▸ **Given problem**: All lines from the beginning of the listing through the line with "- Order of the" are to be copied word for word; the pictures are not.

Records from a data source:
= = = = =
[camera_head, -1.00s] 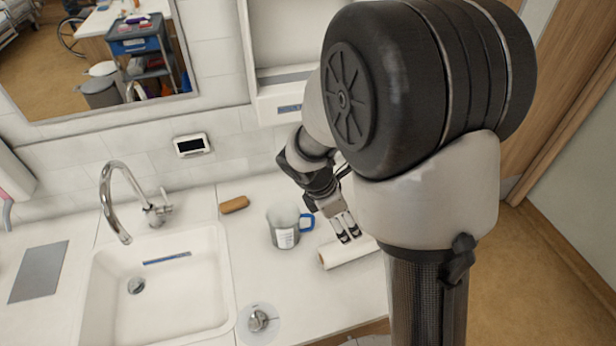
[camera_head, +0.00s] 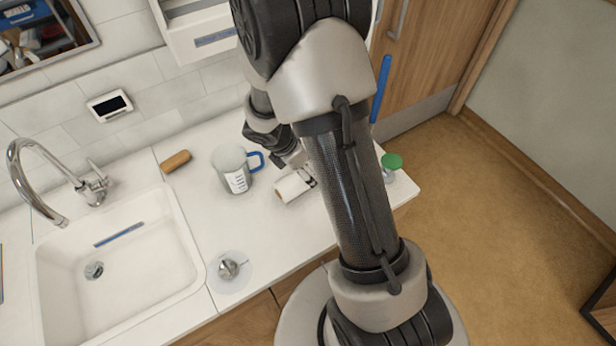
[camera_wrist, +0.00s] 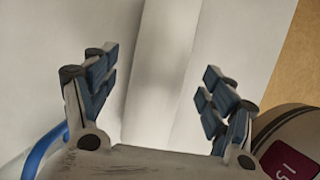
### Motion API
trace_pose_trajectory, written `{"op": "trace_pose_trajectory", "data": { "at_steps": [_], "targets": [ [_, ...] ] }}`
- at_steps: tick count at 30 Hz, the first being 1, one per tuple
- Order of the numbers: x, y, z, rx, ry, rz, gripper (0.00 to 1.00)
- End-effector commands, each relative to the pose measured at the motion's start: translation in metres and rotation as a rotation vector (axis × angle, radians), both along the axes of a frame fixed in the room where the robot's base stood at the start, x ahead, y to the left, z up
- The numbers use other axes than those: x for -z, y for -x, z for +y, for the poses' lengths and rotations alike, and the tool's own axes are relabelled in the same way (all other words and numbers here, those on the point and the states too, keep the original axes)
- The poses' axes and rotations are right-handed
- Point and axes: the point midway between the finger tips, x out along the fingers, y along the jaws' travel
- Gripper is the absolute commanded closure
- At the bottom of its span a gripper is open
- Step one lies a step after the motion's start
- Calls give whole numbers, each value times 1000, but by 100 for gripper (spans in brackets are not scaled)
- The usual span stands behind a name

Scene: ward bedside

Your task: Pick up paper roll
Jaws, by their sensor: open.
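The white paper roll (camera_head: 288,188) lies on its side on the counter, right of the measuring mug. Its right part is hidden behind my arm in the head view. My gripper (camera_head: 309,178) is at the roll, pointing down and partly hidden by my arm. In the wrist view, the roll (camera_wrist: 165,75) runs as a pale band between the two blue-padded fingers of my open gripper (camera_wrist: 160,95). Gaps show between the roll and both fingers. I cannot tell how far the fingertips reach down beside it.
The clear mug (camera_head: 233,172) with a blue handle stands close left of the roll. A green-topped item (camera_head: 392,162) stands near the counter's right end. A rounded thing with a dark red label (camera_wrist: 290,155) is close to the right finger. The sink (camera_head: 125,265) is left.

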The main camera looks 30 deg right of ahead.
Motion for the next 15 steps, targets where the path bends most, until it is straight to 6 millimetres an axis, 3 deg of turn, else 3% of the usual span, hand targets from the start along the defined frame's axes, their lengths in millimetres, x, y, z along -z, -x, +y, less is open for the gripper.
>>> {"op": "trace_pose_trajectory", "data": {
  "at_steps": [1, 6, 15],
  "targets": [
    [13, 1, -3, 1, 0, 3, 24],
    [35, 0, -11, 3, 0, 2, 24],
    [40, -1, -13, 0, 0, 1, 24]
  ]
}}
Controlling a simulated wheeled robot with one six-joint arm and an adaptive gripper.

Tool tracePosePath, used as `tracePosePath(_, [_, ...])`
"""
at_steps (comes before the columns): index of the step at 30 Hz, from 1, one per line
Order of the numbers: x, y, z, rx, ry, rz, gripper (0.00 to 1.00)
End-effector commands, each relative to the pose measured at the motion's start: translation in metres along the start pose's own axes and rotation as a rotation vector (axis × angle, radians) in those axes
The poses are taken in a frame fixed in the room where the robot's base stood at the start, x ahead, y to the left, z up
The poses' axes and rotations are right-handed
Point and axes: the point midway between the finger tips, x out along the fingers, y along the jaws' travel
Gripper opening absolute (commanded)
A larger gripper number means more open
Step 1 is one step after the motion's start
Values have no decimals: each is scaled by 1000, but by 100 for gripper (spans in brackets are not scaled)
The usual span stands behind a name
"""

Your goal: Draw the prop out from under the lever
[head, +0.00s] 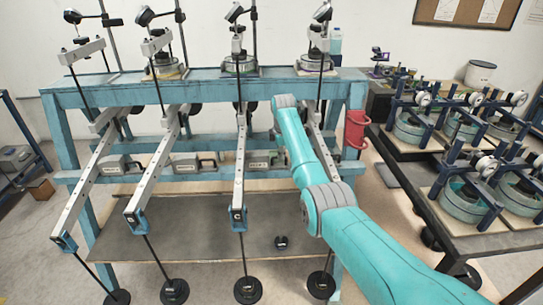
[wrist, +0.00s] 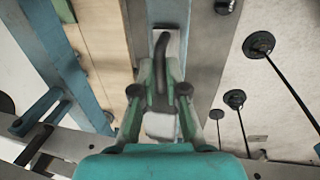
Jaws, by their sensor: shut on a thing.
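My gripper (wrist: 158,93) shows in the wrist view with its two fingers closed around a dark curved handle (wrist: 160,48). Pale grey parts, seemingly of the prop (wrist: 160,125), show around the handle and below the fingers. In the head view my teal arm hides the gripper and the held prop. The rightmost lever (head: 318,140) is a pale beam partly behind my arm. Whether the held prop touches that lever cannot be told. Similar grey blocks with dark handles sit on the crossbar by the other levers, one of them at the middle lever (head: 240,175).
The teal frame (head: 200,92) carries several levers with rods and black disc weights (head: 247,290) hanging in front. A small black weight (head: 281,242) stands on the lower board. A bench (head: 485,235) with apparatus stands at right.

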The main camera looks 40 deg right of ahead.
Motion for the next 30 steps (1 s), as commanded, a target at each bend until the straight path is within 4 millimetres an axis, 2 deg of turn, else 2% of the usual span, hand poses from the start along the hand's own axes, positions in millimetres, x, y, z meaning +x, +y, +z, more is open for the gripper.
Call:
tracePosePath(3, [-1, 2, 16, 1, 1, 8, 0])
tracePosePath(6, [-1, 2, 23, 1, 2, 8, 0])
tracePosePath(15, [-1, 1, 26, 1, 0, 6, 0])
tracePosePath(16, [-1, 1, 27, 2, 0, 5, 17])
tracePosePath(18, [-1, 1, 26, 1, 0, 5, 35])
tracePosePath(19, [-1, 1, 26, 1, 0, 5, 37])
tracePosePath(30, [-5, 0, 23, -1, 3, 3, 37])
= = = = =
▸ **Written reply**:
[camera_head, -1.00s] 
[camera_head, +0.00s] 
[camera_wrist, +0.00s] 
### Motion API
trace_pose_trajectory, written `{"op": "trace_pose_trajectory", "data": { "at_steps": [_], "targets": [ [_, ...] ] }}`
- at_steps: tick count at 30 Hz, the first being 1, one per tuple
- Order of the numbers: x, y, z, rx, ry, rz, gripper (0.00 to 1.00)

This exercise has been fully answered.